----- STORED RECORDS -----

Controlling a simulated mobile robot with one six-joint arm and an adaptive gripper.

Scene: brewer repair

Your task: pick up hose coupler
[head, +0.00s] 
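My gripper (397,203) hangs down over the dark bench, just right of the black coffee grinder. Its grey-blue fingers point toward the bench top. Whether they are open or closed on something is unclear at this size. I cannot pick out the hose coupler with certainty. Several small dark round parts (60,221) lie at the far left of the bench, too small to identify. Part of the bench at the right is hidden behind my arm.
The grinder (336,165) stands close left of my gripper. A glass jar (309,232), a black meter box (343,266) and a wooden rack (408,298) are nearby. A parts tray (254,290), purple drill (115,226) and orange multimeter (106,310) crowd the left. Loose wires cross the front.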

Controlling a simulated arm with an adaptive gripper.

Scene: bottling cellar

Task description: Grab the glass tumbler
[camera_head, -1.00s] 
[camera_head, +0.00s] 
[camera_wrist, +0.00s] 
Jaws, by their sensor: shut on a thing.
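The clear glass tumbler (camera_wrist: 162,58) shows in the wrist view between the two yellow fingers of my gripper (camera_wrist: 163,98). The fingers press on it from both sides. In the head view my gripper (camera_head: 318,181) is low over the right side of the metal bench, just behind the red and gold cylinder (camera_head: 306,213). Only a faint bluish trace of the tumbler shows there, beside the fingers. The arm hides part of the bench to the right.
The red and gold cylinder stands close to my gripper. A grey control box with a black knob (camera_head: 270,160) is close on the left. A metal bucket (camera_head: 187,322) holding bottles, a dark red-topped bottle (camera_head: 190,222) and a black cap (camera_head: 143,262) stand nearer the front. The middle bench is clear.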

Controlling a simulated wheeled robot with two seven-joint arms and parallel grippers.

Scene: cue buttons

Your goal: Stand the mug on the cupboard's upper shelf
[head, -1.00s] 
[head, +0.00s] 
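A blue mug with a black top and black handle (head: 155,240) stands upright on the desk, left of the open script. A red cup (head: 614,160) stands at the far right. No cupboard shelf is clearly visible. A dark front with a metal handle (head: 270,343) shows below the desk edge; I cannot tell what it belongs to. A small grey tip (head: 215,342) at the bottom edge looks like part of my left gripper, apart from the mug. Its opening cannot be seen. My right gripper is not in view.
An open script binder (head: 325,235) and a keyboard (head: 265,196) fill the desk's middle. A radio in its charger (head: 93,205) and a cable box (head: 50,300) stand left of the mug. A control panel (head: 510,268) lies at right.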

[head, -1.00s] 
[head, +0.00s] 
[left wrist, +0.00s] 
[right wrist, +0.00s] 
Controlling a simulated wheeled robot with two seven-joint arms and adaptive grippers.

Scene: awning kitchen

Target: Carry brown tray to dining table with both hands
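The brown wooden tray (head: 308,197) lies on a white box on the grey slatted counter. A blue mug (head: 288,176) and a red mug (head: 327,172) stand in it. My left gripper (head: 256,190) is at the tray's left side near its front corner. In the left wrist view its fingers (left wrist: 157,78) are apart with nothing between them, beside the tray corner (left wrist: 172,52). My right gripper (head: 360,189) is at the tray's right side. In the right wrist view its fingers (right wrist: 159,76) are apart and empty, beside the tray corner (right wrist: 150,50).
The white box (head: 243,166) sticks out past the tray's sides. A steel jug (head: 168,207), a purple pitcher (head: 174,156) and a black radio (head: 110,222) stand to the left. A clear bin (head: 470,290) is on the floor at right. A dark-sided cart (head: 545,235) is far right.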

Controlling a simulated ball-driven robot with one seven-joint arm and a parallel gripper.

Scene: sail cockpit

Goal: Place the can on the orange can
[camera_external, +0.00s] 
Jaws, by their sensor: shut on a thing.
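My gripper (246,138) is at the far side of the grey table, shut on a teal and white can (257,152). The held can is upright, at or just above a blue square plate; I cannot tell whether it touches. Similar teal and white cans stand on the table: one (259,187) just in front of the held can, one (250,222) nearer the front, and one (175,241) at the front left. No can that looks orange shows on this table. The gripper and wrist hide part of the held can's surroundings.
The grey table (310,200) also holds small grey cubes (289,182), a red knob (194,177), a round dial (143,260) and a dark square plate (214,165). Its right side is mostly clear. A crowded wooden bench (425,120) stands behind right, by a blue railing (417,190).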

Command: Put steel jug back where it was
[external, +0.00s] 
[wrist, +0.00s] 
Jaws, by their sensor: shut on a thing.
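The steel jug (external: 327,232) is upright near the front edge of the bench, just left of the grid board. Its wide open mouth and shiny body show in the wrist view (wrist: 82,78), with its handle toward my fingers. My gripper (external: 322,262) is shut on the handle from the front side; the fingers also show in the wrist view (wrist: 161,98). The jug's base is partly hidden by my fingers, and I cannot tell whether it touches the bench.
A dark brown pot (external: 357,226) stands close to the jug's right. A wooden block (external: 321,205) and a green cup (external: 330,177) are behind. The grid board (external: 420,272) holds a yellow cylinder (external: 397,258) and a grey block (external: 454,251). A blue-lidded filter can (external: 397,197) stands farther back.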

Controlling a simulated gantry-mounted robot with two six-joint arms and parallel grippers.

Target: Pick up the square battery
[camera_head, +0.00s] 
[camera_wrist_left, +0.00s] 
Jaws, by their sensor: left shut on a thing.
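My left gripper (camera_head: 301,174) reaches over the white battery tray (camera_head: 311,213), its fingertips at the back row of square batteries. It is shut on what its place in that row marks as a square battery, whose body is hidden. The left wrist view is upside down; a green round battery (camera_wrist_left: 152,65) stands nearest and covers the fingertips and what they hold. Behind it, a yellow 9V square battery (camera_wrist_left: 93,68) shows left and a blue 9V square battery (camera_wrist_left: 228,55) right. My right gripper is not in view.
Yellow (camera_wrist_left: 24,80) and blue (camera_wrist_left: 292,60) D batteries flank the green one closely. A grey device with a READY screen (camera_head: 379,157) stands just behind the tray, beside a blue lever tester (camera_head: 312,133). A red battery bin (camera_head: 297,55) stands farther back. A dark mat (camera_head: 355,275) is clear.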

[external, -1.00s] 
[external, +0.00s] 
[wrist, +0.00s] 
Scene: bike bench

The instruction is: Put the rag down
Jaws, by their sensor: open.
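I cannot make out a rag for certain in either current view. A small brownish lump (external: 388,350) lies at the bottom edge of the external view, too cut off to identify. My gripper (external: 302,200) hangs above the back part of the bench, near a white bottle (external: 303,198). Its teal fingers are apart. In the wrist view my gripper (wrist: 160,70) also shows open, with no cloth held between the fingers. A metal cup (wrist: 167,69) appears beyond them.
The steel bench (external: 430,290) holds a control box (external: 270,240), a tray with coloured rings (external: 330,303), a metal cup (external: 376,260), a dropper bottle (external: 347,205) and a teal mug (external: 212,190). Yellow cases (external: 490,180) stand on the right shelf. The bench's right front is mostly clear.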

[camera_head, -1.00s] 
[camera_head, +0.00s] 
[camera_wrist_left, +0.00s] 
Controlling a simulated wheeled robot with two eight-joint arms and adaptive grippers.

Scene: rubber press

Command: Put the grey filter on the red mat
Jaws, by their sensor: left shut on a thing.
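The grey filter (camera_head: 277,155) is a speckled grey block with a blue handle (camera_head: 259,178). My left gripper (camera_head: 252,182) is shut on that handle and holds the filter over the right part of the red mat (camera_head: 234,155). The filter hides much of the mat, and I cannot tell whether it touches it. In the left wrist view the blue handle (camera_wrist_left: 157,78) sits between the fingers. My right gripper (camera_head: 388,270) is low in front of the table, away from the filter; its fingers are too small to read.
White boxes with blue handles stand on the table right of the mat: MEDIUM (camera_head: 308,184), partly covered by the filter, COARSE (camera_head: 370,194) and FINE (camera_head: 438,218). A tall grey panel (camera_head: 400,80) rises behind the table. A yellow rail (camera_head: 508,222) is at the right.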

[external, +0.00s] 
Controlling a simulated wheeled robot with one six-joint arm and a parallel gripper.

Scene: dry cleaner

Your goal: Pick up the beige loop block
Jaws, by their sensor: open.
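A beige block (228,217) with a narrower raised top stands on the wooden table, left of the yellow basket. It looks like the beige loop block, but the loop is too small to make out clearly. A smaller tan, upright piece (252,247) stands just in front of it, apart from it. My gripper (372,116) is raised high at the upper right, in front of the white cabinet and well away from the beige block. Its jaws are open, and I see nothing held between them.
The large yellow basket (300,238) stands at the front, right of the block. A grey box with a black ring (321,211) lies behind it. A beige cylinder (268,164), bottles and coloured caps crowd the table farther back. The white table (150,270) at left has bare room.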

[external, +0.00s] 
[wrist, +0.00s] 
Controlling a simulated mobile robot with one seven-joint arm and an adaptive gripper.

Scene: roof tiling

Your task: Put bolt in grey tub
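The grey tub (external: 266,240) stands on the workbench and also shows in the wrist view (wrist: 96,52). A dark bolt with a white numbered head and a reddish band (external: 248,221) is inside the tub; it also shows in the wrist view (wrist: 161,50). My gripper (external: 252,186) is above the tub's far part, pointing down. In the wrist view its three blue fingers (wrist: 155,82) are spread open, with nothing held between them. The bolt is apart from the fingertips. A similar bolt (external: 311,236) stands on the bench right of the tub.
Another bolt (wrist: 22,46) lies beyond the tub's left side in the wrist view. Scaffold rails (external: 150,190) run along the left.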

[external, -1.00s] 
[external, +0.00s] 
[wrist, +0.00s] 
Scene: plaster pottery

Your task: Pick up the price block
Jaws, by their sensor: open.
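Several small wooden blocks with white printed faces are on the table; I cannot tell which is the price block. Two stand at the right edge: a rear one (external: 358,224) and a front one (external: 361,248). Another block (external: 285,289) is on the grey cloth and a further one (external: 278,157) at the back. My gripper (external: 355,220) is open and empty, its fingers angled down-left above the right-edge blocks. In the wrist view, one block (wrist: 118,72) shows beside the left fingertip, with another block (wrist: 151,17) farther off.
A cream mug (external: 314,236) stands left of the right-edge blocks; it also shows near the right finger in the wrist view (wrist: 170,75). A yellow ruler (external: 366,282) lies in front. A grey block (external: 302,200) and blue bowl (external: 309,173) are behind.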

-----

▶ _EXERCISE_:
Reproduce exactly the lines from the one containing "Scene: sail cockpit" through the one containing "[camera_external, +0.00s]", inclusive, and nothing else.

▶ _TASK OUTPUT_:
Scene: sail cockpit

Goal: Place the can on the orange can
[camera_external, +0.00s] 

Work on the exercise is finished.